Nov 20, 2019 Last Updated 6:31 AM, Nov 9, 2017

Chocolate Beet Cake, Candied Beets, Raspberry Beet Sauce

Another gorgeous recipe from Johnny Izzuni from his book Dessert FourPlay: Sweet Quartets from a Four-Star Pastry Chef.

The excerpt follows:


Chef Alex Lee of Daniel taught me his way of starting to create recipes: taking an ingredient and then making a list of all the other flavors or ingredients that go well with it. He also prompted me to start thinking about the possibilities of pairing vegetables with sweets.

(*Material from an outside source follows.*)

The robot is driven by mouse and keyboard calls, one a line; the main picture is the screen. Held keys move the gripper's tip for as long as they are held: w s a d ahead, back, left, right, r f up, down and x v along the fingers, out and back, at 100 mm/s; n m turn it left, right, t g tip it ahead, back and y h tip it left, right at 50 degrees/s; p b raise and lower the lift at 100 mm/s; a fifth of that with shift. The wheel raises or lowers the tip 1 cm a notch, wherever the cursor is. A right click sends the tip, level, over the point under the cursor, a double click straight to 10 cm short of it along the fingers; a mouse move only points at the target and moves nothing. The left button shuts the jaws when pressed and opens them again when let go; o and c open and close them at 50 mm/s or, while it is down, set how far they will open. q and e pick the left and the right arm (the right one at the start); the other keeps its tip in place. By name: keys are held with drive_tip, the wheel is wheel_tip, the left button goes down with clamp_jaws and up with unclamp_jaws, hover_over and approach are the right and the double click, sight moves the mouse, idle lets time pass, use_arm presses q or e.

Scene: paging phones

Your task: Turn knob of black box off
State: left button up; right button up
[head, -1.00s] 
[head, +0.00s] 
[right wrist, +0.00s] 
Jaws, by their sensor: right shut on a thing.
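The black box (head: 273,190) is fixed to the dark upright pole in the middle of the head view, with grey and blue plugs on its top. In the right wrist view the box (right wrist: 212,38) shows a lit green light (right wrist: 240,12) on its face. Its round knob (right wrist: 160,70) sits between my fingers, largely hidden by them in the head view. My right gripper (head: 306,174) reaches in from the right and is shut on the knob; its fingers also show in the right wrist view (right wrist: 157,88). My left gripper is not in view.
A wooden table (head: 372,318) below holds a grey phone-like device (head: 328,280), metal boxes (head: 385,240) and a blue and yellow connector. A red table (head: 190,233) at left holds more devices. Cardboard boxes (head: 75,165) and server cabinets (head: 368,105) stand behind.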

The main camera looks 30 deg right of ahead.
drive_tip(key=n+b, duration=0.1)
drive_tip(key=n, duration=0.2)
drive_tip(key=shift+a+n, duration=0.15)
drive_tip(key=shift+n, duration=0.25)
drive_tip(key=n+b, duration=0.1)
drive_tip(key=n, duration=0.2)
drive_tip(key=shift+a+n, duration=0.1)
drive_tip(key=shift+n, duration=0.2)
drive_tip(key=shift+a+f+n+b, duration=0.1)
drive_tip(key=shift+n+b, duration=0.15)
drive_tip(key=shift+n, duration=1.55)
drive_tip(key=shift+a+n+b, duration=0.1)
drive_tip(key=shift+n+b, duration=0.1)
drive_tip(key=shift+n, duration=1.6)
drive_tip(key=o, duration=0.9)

In this dessert, I match the earthiness of chocolate with the earthiness of beets. When you make the candied beets, use a mixture of red, golden, and chiogga (the candy-striped ones) for the prettiest presentation. You’ll need separate batches of Simple Syrup for each type of beet to keep the colors in­tact. You’ll be roasting more beets than you need for the cake. Use the extra puree to make Raspberry-Beet Sauce.

Serves 8 to 10

For the Candied Beets

2 bunches baby beets 2 cups (400 g) Simple Syrup Sugar

Peel the beets and slice them about 1/8 inch thick. A vegetable slicer or mandoline works well for this. Bring the simple syrup to a boil in a sauce­pan over medium heat. Add the beets and bring to a simmer. Reduce the heat and simmer the beets gently until they’re translucent, about 1 hour. Keep the heat low, so the beets don’t curl as you cook them. Let cool completely in the syrup.

Line a baking sheet with a Silpat or parchment. Drain the beets gently, so they don’t break, and dredge them in sugar. Arrange on the baking sheet and place in a cold oven overnight to dry. Store in an airtight container for up to a week.

For the Cake

3 large beets

Coarse salt

1 ounce (28 g) unsweetened chocolate (preferably Valrhona cocoa paste), chopped

½ cup plus 2 tablespoons (80 g) all-pur­pose flour

½ teaspoon (2 g) baking soda

1½ cups plus 1 tablespoon (160 g) sugar

1 large egg

6 tablespoons (80 g) grapeseed oil

1 teaspoon (2 g) vanilla extract

Heat the oven to 425°F or 400°F on convection.

Trim the tops from the beets, leaving about 1 inch of the stems. Tear off a large piece of aluminum foil and make a bed of coarse salt in the center. Set the beets on the salt, wrap the foil to make a tight package, and roast the beets until very tender, about 1 hour.

Let the beets cool. Peel them and cut them into chunks. Put them in a food processor and process to a very . ne puree. Strain and measure out ½ cup. Reserve the rest for the sauce.

Heat the oven to 350°F or 325°F on convection. Butter and sugar a 9-inch square baking pan.

Melt the chocolate in the micro­wave, in 30-second bursts, stirring after each burst.

Whisk the flour, baking soda, and 1/8 teaspoon salt together in a bowl. Put the sugar, egg, and oil in the bowl of a standing mixer fitted with the whisk. Whisk for 2 minutes at medium-high speed, until pale and light. Beat in the vanilla extract, then the dry ingredients, then the chocolate, then the beet puree, mixing well after each addition. Scrape the batter into the pan and rap it on the counter to remove air bubbles. Bake until a knife comes out clean, 18 to 20 minutes, rotating the pan after 10 minutes. Let cool completely before removing the cake from the pan.

For the Raspberry-Beet Sauce

18 ounces fresh raspberries

¼ cup (55 g) beet purée

½ vanilla bean, split and scraped

1 tablespoon (12.5 g) sugar

¾ teaspoon (2.5 g) powdered apple pectin Put raspberries in a food processor and process to a very smooth puree. Strain it and measure out 1 cup.

Put raspberry purée, beet purée and vanilla pod and seeds in a small sauce­pan and bring to a boil over medium heat.

Mix sugar and pectin together and stir into purée mixture. Bring back to a boil. Strain, cover with plastic and chill for at least 2 hours before serving.

To Serve

Cut the cake into cubes. Dip one cube in the raspberry-beet sauce, coating it completely. Pair it with a plain piece of cake on a dessert plate and garnish with a few candied beets, crumbling some of the beets if you want, and a spoonful of sauce.